**Work to do**
Give all of the lines again exactly as they read.
BEGIN
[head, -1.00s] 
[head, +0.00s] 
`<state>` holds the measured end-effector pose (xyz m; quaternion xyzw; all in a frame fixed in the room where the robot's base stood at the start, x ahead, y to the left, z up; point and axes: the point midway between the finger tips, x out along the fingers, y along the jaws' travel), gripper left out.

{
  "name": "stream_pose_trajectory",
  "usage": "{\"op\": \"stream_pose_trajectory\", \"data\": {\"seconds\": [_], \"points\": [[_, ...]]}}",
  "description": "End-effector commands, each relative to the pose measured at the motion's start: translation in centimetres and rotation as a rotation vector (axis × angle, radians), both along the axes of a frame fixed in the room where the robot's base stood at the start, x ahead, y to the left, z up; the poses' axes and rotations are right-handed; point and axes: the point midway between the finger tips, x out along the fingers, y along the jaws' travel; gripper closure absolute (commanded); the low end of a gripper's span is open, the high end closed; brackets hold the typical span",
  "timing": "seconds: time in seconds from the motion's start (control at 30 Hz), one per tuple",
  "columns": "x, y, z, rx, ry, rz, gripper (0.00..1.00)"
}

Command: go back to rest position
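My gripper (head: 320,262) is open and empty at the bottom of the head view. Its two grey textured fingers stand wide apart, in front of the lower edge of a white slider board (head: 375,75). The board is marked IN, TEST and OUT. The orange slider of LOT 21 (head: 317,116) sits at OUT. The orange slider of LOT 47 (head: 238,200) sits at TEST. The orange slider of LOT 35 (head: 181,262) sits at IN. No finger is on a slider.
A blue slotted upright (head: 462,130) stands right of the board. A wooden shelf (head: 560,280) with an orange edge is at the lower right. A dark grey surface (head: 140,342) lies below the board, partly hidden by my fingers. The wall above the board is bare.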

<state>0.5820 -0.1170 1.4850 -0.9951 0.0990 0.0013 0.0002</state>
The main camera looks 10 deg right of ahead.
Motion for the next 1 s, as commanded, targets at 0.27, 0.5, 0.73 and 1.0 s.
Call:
END
**Exercise result**
[head, -1.00s] 
[head, +0.00s] 
`<state>` holds the measured end-effector pose (xyz m; quaternion xyzw; all in a frame fixed in the room where the robot's base stood at the start, x ahead, y to the left, z up; point and axes: the point midway between the finger tips, x out along the fingers, y along the jaws' travel), gripper left out.

{
  "name": "stream_pose_trajectory",
  "usage": "{\"op\": \"stream_pose_trajectory\", \"data\": {\"seconds\": [_], \"points\": [[_, ...]]}}",
  "description": "End-effector commands, each relative to the pose measured at the motion's start: translation in centimetres and rotation as a rotation vector (axis × angle, radians), both along the axes of a frame fixed in the room where the robot's base stood at the start, x ahead, y to the left, z up; the poses' axes and rotations are right-handed; point and axes: the point midway between the finger tips, x out along the fingers, y along the jaws' travel; gripper closure absolute (commanded); the low end of a gripper's span is open, the high end closed; brackets hold the typical span",
  "timing": "seconds: time in seconds from the motion's start (control at 30 Hz), one per tuple",
  "columns": "x, y, z, rx, ry, rz, gripper (0.00..1.00)"
}

Command: go back to rest position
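My gripper (head: 320,262) is open and empty at the bottom of the head view. Its two grey textured fingers stand wide apart, in front of the lower edge of a white slider board (head: 375,75). The board is marked IN, TEST and OUT. The orange slider of LOT 21 (head: 317,116) sits at OUT. The orange slider of LOT 47 (head: 238,200) sits at TEST. The orange slider of LOT 35 (head: 181,262) sits at IN. No finger is on a slider.
A blue slotted upright (head: 462,130) stands right of the board. A wooden shelf (head: 560,280) with an orange edge is at the lower right. A dark grey surface (head: 140,342) lies below the board, partly hidden by my fingers. The wall above the board is bare.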

<state>0.5820 -0.1170 1.4850 -0.9951 0.0990 0.0013 0.0002</state>
The main camera looks 10 deg right of ahead.
Motion for the next 1 s, as commanded, targets at 0.27, 0.5, 0.73 and 1.0 s.
Call:

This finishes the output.